◆ **Problem requirements**
Your task is to return the span of lines beginning at the one with "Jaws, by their" and ending at the last line of the data, exactly as it stands.

◆ **Supplied data**
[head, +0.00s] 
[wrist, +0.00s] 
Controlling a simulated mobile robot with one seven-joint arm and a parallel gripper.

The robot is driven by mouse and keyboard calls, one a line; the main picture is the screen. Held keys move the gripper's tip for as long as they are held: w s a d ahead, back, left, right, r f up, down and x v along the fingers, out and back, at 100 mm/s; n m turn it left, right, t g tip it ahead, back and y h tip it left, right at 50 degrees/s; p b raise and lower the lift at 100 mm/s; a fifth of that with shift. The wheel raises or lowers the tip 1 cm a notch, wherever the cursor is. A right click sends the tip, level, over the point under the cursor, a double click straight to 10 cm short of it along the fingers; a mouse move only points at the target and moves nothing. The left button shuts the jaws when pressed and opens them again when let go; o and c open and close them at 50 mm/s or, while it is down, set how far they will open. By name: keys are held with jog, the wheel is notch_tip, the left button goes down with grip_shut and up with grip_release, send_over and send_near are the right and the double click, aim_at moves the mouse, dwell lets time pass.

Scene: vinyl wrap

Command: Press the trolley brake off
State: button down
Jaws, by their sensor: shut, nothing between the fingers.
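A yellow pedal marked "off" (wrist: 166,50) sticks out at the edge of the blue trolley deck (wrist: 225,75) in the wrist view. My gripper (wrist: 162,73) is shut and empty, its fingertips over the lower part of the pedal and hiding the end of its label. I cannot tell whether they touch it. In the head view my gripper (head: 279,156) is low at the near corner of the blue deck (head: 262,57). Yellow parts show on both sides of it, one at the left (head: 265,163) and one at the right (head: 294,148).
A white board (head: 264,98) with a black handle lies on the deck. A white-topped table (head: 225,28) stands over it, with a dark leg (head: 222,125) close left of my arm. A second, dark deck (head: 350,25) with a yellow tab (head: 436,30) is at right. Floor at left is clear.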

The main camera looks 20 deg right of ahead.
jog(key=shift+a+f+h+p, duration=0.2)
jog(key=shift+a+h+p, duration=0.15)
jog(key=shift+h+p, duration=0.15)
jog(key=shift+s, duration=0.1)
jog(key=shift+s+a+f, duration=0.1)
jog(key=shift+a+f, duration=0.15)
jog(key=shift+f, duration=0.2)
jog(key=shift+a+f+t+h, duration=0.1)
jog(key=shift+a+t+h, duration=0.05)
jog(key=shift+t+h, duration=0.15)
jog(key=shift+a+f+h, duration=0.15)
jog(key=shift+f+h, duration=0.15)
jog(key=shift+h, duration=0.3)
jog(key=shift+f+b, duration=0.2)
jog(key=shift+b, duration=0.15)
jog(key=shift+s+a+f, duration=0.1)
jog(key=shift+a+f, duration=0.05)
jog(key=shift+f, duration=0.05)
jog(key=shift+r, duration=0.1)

◆ **Answer to the task**
Jaws, by their sensor: shut, nothing between the fingers.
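A yellow pedal marked "off" (wrist: 166,50) sticks out at the edge of the blue trolley deck (wrist: 225,75) in the wrist view. My gripper (wrist: 162,73) is shut and empty, its fingertips over the lower part of the pedal and hiding the end of its label. I cannot tell whether they touch it. In the head view my gripper (head: 279,156) is low at the near corner of the blue deck (head: 262,57). Yellow parts show on both sides of it, one at the left (head: 265,163) and one at the right (head: 294,148).
A white board (head: 264,98) with a black handle lies on the deck. A white-topped table (head: 225,28) stands over it, with a dark leg (head: 222,125) close left of my arm. A second, dark deck (head: 350,25) with a yellow tab (head: 436,30) is at right. Floor at left is clear.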

The main camera looks 20 deg right of ahead.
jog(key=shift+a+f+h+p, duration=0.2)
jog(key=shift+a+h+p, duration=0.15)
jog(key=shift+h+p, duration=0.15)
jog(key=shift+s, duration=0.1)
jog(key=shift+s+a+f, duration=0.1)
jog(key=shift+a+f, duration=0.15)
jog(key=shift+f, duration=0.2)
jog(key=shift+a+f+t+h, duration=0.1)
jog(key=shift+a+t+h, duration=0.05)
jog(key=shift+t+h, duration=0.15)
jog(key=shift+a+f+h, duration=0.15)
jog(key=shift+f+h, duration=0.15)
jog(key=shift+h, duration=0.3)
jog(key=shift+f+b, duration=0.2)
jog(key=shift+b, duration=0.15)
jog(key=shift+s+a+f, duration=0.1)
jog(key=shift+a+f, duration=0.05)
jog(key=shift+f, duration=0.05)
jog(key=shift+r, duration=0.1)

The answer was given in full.